In Zukunft wird sich voraussichtlich eine differenzierte Verwertung je nach Stoffstrom etablieren. Mechanisches Recycling bleibt die bevorzugte Methode, wo es technisch möglich und ökologisch sinnvoll ist. Das chemische Recycling ergänzt dieses System als Brücke zur vollständigen Kreislaufführung komplexer Kunststoffabfälle.
Chemisches Recycling ist kein Ersatz, sondern eine Ergänzung zum mechanischen Recycling. Beide Verfahren haben ihre Berechtigung – je nach Materialart, Reinheitsgrad und angestrebter Produktqualität.
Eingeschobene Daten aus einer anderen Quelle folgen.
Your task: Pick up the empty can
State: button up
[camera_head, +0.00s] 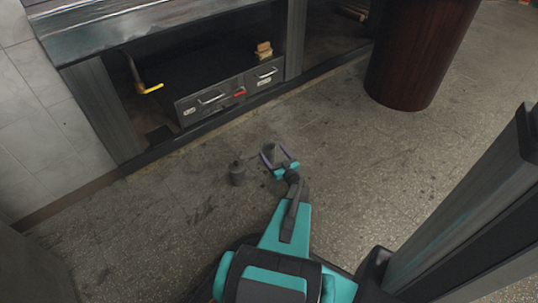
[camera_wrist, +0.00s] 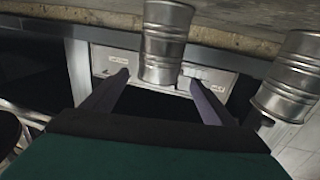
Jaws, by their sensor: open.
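My gripper (camera_head: 276,153) is low over the floor, fingers open and pointing toward the cabinet. In the wrist view, my gripper (camera_wrist: 160,79) has a ribbed grey metal can (camera_wrist: 165,45) lined up between its fingertips, with a gap on each side. I cannot tell how deep the can sits between the fingers. A second ribbed can (camera_wrist: 287,80) is at the right of the wrist view, outside the fingers. In the head view, a dark grey can (camera_head: 237,173) stands upright on the floor, left of my gripper. Which can is empty is not visible.
A dark reddish-brown round column (camera_head: 418,55) stands at upper right. The speckled floor (camera_head: 360,150) right of the gripper is clear.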

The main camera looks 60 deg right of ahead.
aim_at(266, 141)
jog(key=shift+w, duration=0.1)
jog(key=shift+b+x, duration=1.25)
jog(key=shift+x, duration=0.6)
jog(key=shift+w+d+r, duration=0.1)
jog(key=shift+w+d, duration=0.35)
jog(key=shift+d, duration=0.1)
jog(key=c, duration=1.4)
Während das mechanische Recycling wirtschaftlich und ökologisch sehr effizient ist, bietet das chemische Verfahren neue Möglichkeiten für bislang unrecycelbare Kunststoffe.
Für die Industrie ergibt sich daraus ein erweiterter Werkzeugkasten: Nur wer die richtige Strategie für den richtigen Stoffstrom findet, kann langfristig nachhaltig, effizient und gesetzeskonform wirtschaften.
Wie nachhaltig ist chemisches Recycling wirklich?
Das hängt vom Verfahren, dem Energieeinsatz und der Prozessführung ab. Mit grünem Strom kann es sehr CO₂-effizient sein, mit fossilen Energieträgern jedoch kritisch.
Welche Kunststoffe lassen sich chemisch recyceln?
Besonders geeignet sind Polystyrol (PS), PET, PA sowie PE- und PP-Mischfraktionen – je nach Verfahren. Nicht alle Kunststoffe lassen sich bisher wirtschaftlich chemisch recyceln.
Gibt es gesetzliche Vorgaben zur Recyclingart?
Ja, u. a. durch die EU-Kunststoffstrategie und die deutsche Verpackungsverordnung. Das mechanische Recycling gilt als bevorzugt, chemisches Recycling wird jedoch zunehmend regulatorisch integriert.
Wie steht die Industrie zum chemischen Recycling?
Viele Chemiekonzerne (z. B. BASF, Sabic, Covestro) investieren stark in entsprechende Technologien, um ihre Kunststoffproduktion nachhaltiger zu gestalten.